Written request: Extract every line that contains the word "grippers".

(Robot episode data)
[START]

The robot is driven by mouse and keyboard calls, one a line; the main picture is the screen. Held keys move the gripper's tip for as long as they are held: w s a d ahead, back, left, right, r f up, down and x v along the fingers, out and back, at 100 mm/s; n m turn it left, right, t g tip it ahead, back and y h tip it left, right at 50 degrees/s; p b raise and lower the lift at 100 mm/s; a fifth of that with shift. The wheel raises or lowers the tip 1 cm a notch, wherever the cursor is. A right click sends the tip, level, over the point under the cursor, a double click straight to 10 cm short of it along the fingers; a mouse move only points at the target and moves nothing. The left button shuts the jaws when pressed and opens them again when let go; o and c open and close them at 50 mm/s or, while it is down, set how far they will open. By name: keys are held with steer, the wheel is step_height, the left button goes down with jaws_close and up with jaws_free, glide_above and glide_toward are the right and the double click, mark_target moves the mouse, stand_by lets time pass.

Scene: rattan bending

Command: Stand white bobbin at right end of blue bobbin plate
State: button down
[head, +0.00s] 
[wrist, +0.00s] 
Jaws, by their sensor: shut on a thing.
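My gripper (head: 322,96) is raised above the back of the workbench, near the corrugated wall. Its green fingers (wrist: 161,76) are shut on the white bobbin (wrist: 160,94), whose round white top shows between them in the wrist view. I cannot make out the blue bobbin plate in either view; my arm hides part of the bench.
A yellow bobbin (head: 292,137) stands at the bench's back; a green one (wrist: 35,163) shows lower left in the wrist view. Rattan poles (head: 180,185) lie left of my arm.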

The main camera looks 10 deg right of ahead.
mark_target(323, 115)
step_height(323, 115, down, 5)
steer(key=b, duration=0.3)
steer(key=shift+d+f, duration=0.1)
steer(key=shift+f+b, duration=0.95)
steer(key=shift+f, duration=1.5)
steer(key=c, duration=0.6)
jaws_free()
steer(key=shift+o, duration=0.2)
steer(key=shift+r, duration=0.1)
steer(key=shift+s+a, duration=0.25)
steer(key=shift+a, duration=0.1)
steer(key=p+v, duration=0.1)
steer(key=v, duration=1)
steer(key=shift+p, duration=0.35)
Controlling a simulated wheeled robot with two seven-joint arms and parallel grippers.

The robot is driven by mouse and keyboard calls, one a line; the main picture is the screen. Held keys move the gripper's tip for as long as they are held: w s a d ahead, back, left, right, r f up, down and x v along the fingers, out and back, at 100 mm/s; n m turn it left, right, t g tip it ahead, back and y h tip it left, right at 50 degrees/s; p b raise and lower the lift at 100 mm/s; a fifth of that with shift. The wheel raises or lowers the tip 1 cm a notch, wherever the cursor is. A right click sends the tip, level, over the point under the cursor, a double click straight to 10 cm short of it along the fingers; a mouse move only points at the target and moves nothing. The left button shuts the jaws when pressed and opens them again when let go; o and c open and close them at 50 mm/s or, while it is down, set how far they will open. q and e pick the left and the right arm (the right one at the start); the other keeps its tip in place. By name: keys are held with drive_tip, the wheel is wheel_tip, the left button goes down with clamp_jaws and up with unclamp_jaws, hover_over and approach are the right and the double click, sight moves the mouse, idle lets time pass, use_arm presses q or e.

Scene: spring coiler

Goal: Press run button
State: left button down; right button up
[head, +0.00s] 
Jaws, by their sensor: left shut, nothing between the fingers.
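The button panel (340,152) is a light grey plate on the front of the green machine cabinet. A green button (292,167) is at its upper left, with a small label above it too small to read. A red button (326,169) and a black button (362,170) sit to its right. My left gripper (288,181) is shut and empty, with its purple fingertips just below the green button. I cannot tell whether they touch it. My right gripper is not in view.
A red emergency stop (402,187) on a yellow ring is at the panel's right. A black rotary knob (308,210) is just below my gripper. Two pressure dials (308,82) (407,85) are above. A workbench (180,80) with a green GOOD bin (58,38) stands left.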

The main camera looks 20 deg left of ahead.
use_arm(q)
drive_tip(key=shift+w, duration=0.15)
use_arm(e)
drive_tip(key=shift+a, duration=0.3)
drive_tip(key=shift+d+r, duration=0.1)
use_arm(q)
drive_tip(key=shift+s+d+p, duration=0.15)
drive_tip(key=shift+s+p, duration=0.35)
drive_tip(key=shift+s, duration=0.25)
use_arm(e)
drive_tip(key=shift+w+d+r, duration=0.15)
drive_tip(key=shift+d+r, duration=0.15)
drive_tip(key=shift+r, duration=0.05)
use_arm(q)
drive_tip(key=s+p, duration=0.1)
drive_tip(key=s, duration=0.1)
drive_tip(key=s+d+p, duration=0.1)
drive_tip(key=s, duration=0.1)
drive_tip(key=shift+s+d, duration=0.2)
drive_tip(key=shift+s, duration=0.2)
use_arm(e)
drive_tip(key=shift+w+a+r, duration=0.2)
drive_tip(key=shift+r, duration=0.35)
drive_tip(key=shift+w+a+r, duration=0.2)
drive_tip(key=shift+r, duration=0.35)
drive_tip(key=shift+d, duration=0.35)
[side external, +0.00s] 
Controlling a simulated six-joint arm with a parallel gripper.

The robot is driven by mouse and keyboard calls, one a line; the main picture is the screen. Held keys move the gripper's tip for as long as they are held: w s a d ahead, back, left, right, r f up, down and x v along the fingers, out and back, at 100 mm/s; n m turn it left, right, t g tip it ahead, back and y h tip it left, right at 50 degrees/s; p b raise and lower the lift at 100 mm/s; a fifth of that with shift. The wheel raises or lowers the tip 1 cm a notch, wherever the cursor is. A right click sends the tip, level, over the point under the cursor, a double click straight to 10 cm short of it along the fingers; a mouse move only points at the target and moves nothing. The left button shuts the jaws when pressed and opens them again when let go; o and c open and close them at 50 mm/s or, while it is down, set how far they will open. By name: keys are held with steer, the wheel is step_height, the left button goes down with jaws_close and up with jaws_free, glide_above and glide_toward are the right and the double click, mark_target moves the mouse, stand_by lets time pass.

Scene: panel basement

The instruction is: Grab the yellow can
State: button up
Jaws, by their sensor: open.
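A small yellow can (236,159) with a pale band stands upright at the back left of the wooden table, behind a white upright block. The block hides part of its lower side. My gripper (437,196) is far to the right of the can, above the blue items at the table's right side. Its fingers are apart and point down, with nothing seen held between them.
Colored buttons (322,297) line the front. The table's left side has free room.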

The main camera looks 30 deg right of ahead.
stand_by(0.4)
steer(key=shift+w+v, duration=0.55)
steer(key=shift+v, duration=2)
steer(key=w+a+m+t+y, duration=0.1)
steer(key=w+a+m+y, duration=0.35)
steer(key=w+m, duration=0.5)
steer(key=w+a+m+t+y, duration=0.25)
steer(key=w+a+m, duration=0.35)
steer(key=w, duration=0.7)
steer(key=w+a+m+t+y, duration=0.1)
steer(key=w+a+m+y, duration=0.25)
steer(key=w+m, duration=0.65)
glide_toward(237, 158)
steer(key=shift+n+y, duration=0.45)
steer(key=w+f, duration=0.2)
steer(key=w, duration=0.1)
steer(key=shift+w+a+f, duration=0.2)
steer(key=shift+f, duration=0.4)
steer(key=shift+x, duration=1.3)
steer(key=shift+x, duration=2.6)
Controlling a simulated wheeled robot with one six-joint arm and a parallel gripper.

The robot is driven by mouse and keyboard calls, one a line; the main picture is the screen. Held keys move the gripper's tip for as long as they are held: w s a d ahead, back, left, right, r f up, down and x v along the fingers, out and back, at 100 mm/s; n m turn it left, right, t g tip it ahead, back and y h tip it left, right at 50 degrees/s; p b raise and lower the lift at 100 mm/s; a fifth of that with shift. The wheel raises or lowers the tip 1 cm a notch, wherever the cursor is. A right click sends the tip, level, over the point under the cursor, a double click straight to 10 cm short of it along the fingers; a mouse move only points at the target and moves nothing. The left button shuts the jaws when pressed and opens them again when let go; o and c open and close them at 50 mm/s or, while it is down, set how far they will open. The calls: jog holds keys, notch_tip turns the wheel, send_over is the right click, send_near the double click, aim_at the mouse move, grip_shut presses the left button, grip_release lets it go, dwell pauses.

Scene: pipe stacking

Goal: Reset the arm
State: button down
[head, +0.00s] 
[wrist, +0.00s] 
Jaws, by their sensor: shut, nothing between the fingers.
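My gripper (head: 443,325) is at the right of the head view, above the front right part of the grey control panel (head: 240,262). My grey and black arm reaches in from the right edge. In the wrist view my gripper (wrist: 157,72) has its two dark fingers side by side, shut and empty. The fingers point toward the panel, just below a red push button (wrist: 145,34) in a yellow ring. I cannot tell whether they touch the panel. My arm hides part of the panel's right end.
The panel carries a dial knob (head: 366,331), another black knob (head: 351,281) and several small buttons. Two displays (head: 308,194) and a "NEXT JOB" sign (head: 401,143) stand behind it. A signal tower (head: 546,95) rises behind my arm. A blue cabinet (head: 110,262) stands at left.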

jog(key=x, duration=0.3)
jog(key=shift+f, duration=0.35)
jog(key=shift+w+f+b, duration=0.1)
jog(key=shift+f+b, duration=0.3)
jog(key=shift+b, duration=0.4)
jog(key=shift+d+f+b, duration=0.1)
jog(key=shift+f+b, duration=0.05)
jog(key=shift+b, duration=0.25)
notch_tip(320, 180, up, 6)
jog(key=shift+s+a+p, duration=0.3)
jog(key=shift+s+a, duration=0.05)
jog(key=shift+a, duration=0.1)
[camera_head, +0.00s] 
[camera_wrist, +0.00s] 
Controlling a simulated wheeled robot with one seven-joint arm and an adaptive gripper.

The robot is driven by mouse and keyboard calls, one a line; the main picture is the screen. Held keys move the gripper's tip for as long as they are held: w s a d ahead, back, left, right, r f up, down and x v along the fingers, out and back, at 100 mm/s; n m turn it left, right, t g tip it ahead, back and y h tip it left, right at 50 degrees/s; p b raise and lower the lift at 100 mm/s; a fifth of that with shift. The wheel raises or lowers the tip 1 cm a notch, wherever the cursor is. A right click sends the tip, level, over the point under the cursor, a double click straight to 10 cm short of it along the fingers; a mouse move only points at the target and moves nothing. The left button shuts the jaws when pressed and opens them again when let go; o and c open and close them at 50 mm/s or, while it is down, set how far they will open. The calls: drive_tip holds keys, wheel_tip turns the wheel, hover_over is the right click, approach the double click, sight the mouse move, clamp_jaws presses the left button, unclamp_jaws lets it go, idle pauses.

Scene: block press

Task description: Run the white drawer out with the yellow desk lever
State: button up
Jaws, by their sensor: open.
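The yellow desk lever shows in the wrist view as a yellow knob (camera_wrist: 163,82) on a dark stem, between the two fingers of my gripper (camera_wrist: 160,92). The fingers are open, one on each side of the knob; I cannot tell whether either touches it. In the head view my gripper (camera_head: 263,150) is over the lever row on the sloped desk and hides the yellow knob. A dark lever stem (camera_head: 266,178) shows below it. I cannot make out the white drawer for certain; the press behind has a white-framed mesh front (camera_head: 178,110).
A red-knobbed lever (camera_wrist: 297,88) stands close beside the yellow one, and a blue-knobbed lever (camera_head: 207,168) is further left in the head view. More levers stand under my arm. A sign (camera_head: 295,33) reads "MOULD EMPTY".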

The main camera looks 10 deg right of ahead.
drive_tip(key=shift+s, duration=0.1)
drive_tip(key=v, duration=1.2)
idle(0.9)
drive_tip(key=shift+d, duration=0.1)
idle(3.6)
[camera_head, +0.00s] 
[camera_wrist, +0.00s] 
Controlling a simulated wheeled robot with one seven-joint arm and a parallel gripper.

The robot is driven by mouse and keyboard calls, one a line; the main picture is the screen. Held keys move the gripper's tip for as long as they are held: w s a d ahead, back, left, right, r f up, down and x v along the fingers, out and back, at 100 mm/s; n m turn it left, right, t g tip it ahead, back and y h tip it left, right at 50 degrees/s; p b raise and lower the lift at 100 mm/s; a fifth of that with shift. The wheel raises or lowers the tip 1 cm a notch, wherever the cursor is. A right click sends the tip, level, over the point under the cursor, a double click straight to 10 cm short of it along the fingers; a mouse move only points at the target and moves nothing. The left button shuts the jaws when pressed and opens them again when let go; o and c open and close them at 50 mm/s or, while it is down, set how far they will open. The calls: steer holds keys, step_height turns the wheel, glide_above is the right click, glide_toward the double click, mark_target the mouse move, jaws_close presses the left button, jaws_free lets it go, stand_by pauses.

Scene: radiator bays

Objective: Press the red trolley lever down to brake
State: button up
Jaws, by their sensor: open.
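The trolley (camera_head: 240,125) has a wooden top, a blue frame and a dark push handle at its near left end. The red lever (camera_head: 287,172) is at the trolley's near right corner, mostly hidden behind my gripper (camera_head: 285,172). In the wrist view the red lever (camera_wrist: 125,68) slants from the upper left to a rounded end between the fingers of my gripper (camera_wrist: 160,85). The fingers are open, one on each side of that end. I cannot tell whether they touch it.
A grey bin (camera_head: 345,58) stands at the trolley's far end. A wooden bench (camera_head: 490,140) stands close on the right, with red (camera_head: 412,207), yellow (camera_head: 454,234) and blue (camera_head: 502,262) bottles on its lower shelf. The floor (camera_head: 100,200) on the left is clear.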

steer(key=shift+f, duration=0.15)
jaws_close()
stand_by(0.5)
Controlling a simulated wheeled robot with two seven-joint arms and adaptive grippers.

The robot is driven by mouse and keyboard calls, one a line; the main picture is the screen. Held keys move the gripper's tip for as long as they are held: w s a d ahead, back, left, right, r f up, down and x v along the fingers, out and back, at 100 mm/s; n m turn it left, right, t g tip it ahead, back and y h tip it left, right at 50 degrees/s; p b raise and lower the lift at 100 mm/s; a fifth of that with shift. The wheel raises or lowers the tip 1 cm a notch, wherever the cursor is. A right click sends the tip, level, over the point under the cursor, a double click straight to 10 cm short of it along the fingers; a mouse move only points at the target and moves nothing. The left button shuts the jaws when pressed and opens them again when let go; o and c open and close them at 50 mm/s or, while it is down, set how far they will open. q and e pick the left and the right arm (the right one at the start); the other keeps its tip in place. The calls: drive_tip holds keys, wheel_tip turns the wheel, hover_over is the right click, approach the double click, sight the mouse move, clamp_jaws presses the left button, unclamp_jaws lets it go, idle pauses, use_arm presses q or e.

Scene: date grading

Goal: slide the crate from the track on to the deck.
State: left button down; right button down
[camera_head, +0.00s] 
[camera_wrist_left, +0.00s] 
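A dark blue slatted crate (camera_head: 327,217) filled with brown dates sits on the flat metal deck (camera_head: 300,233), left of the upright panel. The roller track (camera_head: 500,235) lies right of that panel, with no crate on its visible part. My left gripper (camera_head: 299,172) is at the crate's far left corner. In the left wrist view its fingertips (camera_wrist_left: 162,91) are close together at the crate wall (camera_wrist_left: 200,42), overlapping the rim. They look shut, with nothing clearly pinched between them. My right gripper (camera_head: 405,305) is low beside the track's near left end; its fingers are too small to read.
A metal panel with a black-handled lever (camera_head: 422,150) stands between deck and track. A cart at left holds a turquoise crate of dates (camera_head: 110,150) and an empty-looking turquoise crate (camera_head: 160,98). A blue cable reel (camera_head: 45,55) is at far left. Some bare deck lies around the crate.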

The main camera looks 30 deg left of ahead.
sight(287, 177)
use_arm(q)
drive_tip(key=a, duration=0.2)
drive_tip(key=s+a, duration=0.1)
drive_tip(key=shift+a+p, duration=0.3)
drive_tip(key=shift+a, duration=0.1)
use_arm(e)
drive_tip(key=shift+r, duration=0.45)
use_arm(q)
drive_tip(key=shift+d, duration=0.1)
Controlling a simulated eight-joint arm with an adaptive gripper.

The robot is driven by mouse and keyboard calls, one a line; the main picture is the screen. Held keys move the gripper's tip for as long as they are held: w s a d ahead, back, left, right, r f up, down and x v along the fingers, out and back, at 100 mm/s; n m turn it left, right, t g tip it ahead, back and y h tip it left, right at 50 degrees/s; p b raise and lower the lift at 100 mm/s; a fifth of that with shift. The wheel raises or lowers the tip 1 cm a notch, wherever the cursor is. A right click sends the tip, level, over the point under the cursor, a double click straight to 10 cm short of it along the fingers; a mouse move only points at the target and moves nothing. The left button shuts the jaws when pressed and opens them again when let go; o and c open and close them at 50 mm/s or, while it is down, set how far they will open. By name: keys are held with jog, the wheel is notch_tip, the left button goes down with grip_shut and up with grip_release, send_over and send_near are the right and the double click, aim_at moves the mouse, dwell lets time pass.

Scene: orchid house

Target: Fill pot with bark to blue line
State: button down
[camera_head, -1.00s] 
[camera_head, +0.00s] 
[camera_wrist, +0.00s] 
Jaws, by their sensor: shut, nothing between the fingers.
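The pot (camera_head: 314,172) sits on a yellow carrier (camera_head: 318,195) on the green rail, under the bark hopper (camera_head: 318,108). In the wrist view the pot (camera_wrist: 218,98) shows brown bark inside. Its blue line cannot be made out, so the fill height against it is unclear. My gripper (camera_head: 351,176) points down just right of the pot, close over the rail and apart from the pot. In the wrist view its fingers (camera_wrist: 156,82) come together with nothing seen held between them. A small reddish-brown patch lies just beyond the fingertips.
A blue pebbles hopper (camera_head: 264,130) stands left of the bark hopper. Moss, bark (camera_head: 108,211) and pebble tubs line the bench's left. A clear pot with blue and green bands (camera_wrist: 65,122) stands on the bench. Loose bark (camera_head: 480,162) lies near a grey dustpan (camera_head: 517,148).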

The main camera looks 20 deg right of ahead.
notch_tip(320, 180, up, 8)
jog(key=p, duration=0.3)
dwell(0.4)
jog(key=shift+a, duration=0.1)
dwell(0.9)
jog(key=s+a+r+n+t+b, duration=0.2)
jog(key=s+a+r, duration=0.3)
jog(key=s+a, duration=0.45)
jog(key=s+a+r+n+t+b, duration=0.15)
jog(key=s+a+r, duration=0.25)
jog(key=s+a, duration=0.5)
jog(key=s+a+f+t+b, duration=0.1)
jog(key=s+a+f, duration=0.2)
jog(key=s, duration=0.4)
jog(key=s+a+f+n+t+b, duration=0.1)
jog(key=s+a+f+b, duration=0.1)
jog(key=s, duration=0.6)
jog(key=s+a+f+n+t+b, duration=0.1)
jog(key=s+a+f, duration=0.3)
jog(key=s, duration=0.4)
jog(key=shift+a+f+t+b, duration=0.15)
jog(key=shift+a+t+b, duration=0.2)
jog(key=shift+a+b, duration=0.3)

[END]

Solution to this problem:
Controlling a simulated wheeled robot with two seven-joint arms and parallel grippers.
Controlling a simulated wheeled robot with two seven-joint arms and adaptive grippers.

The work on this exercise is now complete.